Thanks for the clarification. Yes, most schools only give a full-tuition or even full-ride scholarship to only a small percentage of applicants. The is quite generous about scholarships, even though most of the ones given out do not pay for everything.

 · 

(Can’t edit my own post; let me try that again!) Thanks for the clarification, square. Yes, most schools only give a full-tuition or even full-ride scholarship to a small percentage of applicants. This is true for the GSD, too. Yet, at the GSD, merit-based scholarships and need-based financial aid combine to eliminate tuition for a large minority of domestic students. Rice and Princeton are also good at combining scholarships with financial aid to make an architectural degree very affordable or free. In the past ten years, elite schools have gotten a lot better about this than they were in the past. It’s important to clarify that state schools generally do not give bigger scholarships than top schools with deep pockets. As you explain, it’s the low tuition for in-state students that makes public universities advantageous. Thus, for an average student, it’s always more affordable to go to an in-state school.
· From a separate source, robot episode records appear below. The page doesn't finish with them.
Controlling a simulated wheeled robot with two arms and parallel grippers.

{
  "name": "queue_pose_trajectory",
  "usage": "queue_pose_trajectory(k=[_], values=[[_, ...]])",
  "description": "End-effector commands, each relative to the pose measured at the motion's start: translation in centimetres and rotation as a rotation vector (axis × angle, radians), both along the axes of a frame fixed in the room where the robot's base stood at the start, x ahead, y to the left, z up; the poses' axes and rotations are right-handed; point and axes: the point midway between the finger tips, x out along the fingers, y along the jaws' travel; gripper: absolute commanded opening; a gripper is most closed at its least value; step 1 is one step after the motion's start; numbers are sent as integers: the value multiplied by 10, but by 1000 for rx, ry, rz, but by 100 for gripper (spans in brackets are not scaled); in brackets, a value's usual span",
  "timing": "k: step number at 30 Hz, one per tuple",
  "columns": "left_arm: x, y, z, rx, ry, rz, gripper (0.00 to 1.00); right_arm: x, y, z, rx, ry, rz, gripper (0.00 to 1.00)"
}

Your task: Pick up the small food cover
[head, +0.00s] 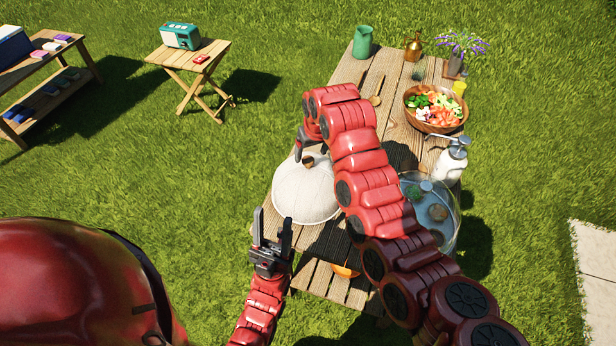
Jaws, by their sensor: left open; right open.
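The small food cover (301,196) is a white dome with a brown knob on top, standing on the wooden garden table (345,72). My left gripper (271,226) is open and empty at the near left of the dome, fingers pointing away from me. My right gripper (299,150) is open, hanging over the far side of the dome close to the knob. I cannot tell whether it touches the knob. My right arm hides the right edge of the dome.
A glass bowl (448,236), a white pump bottle (452,160) and a salad bowl (411,118) stand along the right side. A green pitcher (362,42), a copper pot (413,46) and a flower vase (455,65) stand at the far end.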

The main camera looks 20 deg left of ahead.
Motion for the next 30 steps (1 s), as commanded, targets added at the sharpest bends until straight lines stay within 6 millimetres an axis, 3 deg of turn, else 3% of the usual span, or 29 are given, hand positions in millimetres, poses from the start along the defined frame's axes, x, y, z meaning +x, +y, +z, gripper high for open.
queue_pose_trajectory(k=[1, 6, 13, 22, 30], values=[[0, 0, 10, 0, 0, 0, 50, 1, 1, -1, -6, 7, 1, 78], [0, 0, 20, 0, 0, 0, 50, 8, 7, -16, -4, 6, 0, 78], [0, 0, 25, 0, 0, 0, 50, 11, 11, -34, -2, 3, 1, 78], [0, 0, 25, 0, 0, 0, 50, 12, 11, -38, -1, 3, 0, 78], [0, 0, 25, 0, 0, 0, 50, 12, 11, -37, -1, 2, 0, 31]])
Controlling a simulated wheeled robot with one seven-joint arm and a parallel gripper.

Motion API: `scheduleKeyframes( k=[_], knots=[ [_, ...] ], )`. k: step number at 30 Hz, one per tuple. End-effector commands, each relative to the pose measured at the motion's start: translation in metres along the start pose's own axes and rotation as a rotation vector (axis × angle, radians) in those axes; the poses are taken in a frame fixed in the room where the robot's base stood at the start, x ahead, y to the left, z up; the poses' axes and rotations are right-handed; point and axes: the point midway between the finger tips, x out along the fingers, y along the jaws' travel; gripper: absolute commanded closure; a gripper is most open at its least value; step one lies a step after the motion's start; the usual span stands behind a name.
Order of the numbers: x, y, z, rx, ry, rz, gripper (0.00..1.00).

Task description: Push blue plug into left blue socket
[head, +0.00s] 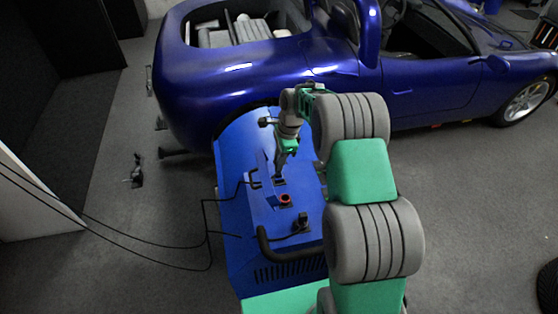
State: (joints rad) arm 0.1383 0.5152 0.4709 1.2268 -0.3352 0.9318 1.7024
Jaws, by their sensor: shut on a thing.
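The blue dynamometer housing (236,215) stands beside the rear of the car. My gripper (280,170) points down over its raised panel. It is shut on a small dark piece at its tip. I take this for the blue plug, but its colour and outline are too small to tell. The tip is at or just above a dark square socket (280,182) on the panel; I cannot tell whether the plug touches or enters it. A red round socket (285,199) lies just nearer. Which socket is the left blue one is not clear.
A black fitting (303,220) stands upright nearer on the panel. A black handle (257,182) is on the left and a thick black bar (285,250) in front. Black cables (150,244) run left. The blue car (240,80) blocks the back; grey floor is open left.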

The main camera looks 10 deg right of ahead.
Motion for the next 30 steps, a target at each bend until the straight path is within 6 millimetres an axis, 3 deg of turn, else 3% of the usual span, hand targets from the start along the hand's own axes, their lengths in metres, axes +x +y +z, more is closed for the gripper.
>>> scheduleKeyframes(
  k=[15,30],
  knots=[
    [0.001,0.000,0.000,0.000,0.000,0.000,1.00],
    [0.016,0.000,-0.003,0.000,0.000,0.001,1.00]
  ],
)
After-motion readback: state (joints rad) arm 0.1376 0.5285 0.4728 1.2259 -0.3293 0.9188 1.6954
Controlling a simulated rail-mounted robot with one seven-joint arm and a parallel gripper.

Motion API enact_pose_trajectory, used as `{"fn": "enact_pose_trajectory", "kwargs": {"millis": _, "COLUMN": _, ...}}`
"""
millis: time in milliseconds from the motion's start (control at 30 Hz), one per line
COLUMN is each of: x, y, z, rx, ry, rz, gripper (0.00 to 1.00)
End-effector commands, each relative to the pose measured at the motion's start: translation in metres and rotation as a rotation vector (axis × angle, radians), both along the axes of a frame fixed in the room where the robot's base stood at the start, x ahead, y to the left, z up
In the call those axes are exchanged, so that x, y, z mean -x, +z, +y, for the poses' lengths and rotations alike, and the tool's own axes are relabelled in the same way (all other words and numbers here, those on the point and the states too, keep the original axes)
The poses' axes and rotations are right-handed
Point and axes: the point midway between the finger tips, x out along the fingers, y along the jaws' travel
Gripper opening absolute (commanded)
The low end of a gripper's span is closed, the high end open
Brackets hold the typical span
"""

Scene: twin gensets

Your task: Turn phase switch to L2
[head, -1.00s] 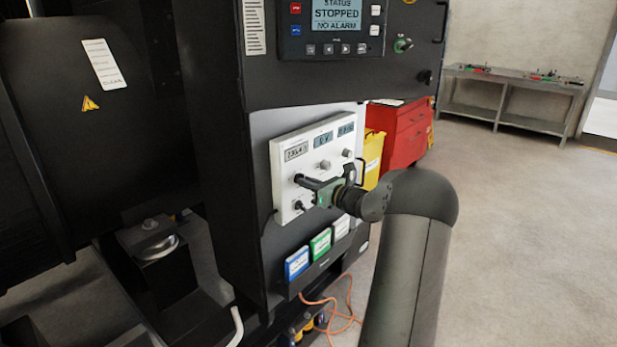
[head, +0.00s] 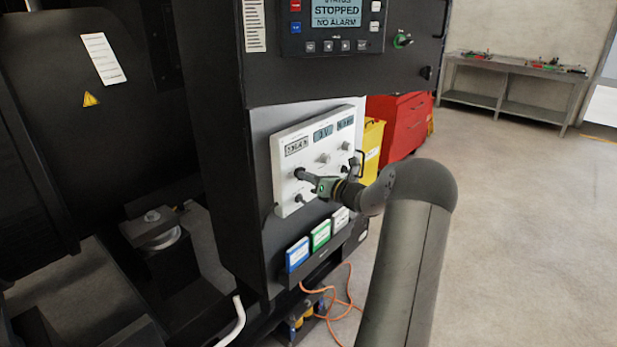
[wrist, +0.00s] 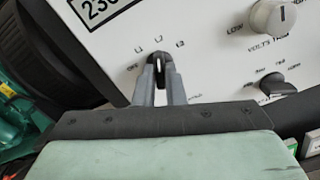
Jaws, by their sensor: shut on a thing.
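The phase switch (wrist: 158,60) is a small black knob with a white pointer line on the white meter panel (head: 284,170). In the wrist view my gripper (wrist: 159,72) has its two grey fingers shut on the knob, one on each side. The white line stands about upright in the picture, toward the middle L label, which looks like L2; the small print is hard to read. OFF is at the lower left of the knob, L3 at the upper right. In the head view my gripper (head: 301,174) meets the panel's left part and hides the knob.
A round white knob (wrist: 272,17) and a smaller black knob (wrist: 272,82) sit to the right on the panel. Above is the controller screen (head: 336,11), reading STOPPED. Blue, green and white boxes (head: 320,234) are below. Open floor lies at the right.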

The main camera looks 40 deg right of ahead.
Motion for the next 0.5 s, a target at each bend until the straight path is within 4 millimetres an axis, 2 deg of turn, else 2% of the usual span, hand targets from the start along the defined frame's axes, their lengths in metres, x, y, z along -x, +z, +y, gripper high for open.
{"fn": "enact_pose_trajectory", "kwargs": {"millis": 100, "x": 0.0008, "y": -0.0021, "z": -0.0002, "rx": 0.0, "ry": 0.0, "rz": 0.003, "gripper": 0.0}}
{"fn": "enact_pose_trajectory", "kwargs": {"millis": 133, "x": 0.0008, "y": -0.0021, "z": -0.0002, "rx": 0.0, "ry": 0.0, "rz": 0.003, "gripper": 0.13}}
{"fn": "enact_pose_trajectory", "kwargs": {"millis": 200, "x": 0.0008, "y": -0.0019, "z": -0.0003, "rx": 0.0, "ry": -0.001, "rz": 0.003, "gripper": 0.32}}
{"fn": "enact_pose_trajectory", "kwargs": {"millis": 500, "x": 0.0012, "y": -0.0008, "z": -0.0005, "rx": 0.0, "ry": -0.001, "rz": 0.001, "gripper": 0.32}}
For an exceptional student, however, it can be the same cost or even less expensive to go to a top out-of-state school.

1  · 

By the way, yes, it’s a good idea to have an M.Arch. to fall back upon if the academic route doesn’t pan out for you. Academic jobs are getting more and more competitive every year. There are way too many people who are highly qualified for these positions relative to how many of those positions are available. (See The Professor is In by Karen Kelsky.)